We could go on in that fashion for quite a while, of course, but will give it a rest there. The point is, go ahead and keep telling yourself that the constitution works just fine without judicial tinkering. You'll be in good company, as almost everyone you know will almost certainly agree with you.
All I can do is disagree with you and hope that judges for the most part interpret cases in a way that makes me comfortable, because no constitution really can work without constant help and fiddling around with its meaning adjusted to the ever changing culture. There is always the danger that they will limit speech beyond our desire, of course, and then we might have to rely more on those self centered, cowardly representatives that we actually democratically elected to make decisions.
Even if we think in the abstract that judges shouldn't be making up law and even when we don't like the decisions, for the most part, be glad they do. Because whatever administration is in power, it is not likely to give a lot of thought to your liberty. And on the whole, we have much greater speech rights now thanks to judicial intervention than we did two hundred or a hundred years ago.
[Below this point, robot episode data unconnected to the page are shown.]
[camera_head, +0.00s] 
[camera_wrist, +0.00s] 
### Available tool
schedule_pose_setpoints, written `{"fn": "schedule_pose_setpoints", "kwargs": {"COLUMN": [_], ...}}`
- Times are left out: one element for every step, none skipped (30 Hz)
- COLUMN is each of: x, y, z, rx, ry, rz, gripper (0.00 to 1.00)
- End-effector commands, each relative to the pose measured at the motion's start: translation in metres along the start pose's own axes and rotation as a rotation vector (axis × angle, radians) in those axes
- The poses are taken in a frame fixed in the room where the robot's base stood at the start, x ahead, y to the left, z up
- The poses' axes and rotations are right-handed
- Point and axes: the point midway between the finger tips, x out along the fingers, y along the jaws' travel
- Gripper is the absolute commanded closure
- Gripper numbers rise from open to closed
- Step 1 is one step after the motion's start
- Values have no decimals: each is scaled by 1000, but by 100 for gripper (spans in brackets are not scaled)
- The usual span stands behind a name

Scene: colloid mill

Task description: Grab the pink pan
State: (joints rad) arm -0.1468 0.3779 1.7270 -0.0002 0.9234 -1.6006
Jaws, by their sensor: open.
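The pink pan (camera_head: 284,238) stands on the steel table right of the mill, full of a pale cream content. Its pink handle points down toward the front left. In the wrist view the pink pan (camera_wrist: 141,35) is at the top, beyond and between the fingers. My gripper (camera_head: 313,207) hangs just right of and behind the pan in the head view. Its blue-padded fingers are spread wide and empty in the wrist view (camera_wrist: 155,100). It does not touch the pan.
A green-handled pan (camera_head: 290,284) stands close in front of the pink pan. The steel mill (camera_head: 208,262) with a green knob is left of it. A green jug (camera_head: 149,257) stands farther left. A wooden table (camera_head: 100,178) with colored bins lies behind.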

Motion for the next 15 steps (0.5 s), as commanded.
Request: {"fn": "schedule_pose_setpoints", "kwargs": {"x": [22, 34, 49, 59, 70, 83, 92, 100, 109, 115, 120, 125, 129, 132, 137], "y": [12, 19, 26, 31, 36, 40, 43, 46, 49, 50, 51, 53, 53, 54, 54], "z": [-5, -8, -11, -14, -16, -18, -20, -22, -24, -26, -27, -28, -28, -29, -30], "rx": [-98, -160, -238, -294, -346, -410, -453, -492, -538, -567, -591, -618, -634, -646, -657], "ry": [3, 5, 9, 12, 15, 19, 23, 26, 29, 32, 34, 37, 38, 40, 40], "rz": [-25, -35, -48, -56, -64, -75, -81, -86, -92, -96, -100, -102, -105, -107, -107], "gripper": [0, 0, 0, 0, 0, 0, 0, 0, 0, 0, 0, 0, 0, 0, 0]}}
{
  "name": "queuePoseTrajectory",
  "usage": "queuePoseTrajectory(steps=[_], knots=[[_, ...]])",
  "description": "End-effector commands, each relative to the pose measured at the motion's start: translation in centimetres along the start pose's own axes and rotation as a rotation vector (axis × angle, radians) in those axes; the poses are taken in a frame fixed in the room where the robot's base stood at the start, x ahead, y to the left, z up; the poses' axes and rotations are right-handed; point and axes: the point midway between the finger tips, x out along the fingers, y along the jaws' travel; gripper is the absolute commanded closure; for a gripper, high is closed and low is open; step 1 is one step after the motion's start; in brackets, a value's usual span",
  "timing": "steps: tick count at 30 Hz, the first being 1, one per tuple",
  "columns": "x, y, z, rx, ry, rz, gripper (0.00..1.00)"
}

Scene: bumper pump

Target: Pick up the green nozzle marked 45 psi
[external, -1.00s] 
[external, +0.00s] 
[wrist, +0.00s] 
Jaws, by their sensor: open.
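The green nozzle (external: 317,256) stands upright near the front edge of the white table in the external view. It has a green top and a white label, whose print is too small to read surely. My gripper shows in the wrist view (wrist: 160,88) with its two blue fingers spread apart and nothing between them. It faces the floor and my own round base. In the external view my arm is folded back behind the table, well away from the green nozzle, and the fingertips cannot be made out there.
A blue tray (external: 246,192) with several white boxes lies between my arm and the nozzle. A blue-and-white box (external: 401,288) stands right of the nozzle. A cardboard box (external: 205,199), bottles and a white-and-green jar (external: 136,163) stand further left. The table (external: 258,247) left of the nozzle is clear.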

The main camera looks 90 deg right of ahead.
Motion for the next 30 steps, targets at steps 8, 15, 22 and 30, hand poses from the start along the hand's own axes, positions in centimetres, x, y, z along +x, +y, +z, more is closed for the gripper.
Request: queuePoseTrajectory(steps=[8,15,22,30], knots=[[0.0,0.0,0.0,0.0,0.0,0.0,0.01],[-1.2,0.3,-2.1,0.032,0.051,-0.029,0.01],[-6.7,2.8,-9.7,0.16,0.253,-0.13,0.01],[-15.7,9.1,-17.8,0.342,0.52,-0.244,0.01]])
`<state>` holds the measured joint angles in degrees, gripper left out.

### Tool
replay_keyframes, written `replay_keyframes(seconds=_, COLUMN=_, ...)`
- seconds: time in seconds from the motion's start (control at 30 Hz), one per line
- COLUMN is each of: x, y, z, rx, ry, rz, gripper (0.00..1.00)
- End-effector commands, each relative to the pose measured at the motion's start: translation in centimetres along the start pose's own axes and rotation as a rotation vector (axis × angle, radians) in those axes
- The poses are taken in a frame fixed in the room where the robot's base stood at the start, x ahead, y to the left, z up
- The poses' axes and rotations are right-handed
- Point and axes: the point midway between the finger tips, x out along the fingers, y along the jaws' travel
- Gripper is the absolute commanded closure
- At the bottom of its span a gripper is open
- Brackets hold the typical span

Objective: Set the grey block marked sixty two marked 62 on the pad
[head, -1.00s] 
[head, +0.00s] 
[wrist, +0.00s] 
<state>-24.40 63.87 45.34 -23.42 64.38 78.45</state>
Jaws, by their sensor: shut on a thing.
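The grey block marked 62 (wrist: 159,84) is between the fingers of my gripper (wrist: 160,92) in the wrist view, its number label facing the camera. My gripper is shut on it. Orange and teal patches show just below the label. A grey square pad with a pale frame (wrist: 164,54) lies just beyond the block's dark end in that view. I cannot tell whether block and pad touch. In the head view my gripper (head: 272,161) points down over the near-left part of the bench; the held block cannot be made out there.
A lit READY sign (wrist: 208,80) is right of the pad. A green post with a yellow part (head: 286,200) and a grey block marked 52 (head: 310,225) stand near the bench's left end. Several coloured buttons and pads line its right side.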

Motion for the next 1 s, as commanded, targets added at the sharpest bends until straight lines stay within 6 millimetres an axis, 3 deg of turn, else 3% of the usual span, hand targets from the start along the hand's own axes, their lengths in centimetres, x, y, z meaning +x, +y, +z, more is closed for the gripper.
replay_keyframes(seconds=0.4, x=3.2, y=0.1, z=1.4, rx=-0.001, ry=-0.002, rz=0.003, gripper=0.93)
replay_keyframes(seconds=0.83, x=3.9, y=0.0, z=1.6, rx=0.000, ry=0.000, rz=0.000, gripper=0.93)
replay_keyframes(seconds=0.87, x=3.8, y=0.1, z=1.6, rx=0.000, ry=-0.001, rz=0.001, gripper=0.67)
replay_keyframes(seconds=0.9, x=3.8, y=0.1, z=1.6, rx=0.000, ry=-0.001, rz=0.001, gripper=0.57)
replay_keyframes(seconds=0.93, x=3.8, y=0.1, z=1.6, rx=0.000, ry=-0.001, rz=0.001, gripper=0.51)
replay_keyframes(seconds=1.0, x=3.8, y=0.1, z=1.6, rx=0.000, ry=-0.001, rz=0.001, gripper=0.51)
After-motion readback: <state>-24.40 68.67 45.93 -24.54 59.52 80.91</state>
Dedication to democracy is crucial as is dedication to liberty; Both are impossible to perfect and the pursuit of each sometimes conflicts with the other, almost requiring some error by courts in making a decision. When there is friction between them, and the answer is not clear, put one finger, and one finger only on the scale for liberty.
I invite your voracious disagreement. It's a difficult subject and you might actually convince me I'm wrong.